Miller's own job, trying his hardest to promote science and scientific thinking to MPs, has had a tortuous evolution. Government departments didn't have chief scientists until the first one appointed in Harold Wilson's government. And it wasn't until the 1980s that a group of MPs went to Margaret Thatcher and asked her for cash to set up an Office of Science and Technology. She said there wasn't any cash available, so the MPs went elsewhere and raised the money.
The result, the Parliamentary Office of Science and Technology, was brought in-house in the early 90s. Now, young post-docs taken from their speciality work via three-month secondments produce research work for MPs, keeping them informed as best as they can with peer-reviewed work.
"Sometimes people are a tad surprised at the degree of understanding. Nevertheless, there are weaknesses." He points to the number of MPs who were guilty of "pandering to the nonsense that Andrew Wakefield produced" warning about the dangers of the MMR jab. "Parliament very nearly went into an anti-MMR vein, which would have been a disaster.
"We see this regularly. We're seeing it now – the debate on GM foods, badgers, nuclear power, fracking, on managing floods, you name it – there are some interesting interpretations of what is achievable by science. Because even though there is a lot happening here in our system, way beyond that available to our colleagues in other countries, it's not enough."
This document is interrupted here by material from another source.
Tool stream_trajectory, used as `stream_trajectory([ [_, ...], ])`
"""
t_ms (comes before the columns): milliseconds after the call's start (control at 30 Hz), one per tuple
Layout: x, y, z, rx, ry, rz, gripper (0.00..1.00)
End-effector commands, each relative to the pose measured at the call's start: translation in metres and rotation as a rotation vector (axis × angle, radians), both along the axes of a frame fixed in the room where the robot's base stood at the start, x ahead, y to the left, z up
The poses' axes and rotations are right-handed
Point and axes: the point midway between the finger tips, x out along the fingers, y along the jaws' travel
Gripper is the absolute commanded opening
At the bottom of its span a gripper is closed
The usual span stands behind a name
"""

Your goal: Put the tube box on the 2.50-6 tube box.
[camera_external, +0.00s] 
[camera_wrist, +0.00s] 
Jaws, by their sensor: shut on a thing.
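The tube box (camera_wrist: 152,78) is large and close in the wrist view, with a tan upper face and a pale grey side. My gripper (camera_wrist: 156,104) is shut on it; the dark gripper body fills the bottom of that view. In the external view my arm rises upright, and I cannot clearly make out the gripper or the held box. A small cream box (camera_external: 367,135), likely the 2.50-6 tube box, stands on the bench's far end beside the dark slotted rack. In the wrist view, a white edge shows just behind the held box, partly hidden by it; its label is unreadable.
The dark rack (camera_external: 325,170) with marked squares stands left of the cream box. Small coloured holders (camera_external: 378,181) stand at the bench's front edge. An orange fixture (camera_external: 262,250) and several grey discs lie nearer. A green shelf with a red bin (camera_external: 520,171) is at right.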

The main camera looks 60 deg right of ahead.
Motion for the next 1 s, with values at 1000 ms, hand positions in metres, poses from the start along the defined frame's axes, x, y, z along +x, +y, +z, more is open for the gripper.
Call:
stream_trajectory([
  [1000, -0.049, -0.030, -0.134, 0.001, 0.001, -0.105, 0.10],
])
The international reference is significant. Miller might be worried about the levels of understand here, but at least we're not as bad as the US. "About ten per cent of the House have at some stage in their career worked in a stem discipline. Now that may not be huge, but I used to tease my American friends by saying that's ten per cent more than they have. Their figures have moved up in the right direction by one… when they elected their first ever particle physicist."
Miller blames coalition governments for producing a "particularly weak" crop of ministers and even goes so far as to recommend some basic lessons in scientific methodology for new arrivals in government departments. Most strikingly of all, though, he thinks it's MPs who need educating the most. "There is a greater need than there ever was for a more scientifically literate group of policymakers," he warns. While he spends most of his time criticising the politicians, he has a message for scientists too.
"Make it part of your job to go and knock on the door of your own MP and explain to them the importance of the research you're undertaking," he tells them. MPs will be happy to take the time to listen, he assures them. "Compared to most of our surgeries, a bit of science would be a breath of fresh air."